28.12.2021 10:25:00 [Wilhelm Töff I SCHWEIZ DEUTSCHLAND ÖSTERREICH]

𝐒𝐜𝐡𝐰𝐞𝐢𝐠𝐞𝐤𝐢𝐥𝐨𝐦𝐞𝐭𝐞𝐫 𝐚𝐮𝐟 𝐝𝐞𝐫 𝐒𝐜𝐡𝐰𝐚𝐫𝐳𝐰𝐚𝐥𝐝𝐡𝐨𝐜𝐡𝐬𝐭𝐫𝐚𝐬𝐬𝐞? Es geht um einen Abschnitt der B500), an dem die meisten tödlichen Motorradunfälle passieren. Der Schweigekilometer soll ein Zeichen dafür sein, dass es nicht immer Verbote und Restriktionen sind, die die Welt zu einem besseren Ort machen können.


Es täte manchem Ego-gesteuerten Fahrer schon ganz gut, schweigend zu realisieren zu müssen, dass man als Motorradfahrer Charakterstärke braucht, absolute Konzentration, völlige Hingabe und die ungeschönte Einschätzung seiner Fahrschwächen, seiner Fitness, Tagesform, seiner Stärken und Schwächen.
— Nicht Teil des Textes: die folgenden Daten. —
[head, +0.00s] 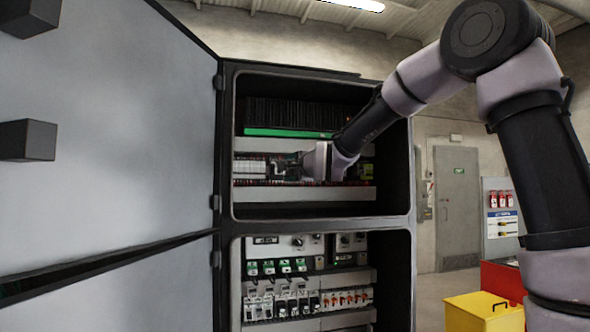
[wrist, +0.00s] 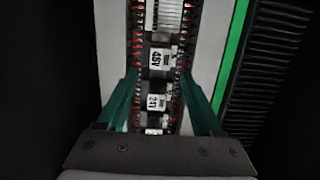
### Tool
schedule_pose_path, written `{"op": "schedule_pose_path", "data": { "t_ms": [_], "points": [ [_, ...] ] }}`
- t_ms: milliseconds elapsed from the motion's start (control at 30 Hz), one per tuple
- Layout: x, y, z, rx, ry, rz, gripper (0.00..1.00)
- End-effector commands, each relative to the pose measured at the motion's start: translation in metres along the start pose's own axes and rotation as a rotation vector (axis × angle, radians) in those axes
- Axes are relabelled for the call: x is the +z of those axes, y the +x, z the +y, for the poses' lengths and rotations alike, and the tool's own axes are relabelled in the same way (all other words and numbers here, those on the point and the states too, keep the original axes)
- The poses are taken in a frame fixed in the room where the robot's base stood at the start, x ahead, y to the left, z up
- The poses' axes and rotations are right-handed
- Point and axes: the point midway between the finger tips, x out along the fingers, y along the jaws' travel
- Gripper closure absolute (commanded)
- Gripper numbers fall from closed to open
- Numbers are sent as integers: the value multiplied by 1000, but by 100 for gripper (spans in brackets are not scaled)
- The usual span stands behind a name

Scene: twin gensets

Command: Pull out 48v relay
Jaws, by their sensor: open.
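The 48V relay (wrist: 160,60) is a dark block with a white label reading 48V, seated in a row of modules in the wrist view. A second labelled module (wrist: 157,102) sits just below it, its label hard to read. My gripper (wrist: 159,78) is open, with one green finger on each side of the row and nothing seen held. The 48V relay lies at or just beyond the fingertips; I cannot tell how deep they reach. In the head view my gripper (head: 284,168) is inside the upper cabinet bay, and I cannot single out the relay there.
The cabinet's frame (head: 227,150) surrounds the upper bay, and its open grey door (head: 120,130) stands at the left. A green strip (head: 285,132) runs above the row. The lower bay holds several breakers (head: 290,300). A yellow box (head: 484,312) stands at the lower right.

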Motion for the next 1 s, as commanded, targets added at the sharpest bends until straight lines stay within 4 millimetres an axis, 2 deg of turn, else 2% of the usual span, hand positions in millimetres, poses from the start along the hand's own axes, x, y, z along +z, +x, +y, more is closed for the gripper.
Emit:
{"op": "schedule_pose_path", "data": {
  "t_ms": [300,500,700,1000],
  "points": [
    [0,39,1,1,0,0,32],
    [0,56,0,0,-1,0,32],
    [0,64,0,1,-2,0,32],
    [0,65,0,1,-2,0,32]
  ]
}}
Und vor allem, dass man Verantwortung nicht nur sich selbst gegenüber trägt.


Ob ein Schweigekilometer im Schwarzwald gegen ein viel tiefer liegendes, gesellschaftlich weit verbreitetes und hauptursächliches Problem einer verzerrten Selbstwahrnehmung helfen kann?



Schweigekilometer auf der B500. Hier gehts zum Video:



Der Sportpsychologe und begeisterte Motorradfahrer Hans Eberspächer postulierte, dass niemand auf die Dauer sicher Motorradfahren kann, der nicht über eine realistische Selbsteinschätzung verfügt.



Je inkompetenter, desto grösser oft das Selbstbewusstsein. Für dieses Phänomen gibt es einen Namen: Dunning-Kruger-Effekt.


Beispiel? Für manchen gleicht die Fahrt durch die Applauskurve der Hausstrecke eher einer Ballonfahrt: Sie kommen aufgeblasen daher, mit hoch drehendem Motor – voll schräg, voll verkrampft und voll über ihrem fahrerischen Limit. Das kann auf Dauer nicht gut gehen.



𝘚𝘵𝘶𝘧𝘦 1 𝘐𝘯𝘬𝘰𝘮𝘱𝘦𝘵𝘦𝘯𝘵𝘦 𝘔𝘦𝘯𝘴𝘤𝘩𝘦𝘯 ü𝘣𝘦𝘳𝘴𝘤𝘩ä𝘵𝘻𝘦𝘯 𝘳𝘦𝘨𝘦𝘭𝘮ä𝘴𝘴𝘪𝘨 𝘪𝘩𝘳 𝘦𝘪𝘨𝘦𝘯𝘦𝘴 𝘒ö𝘯𝘯𝘦𝘯.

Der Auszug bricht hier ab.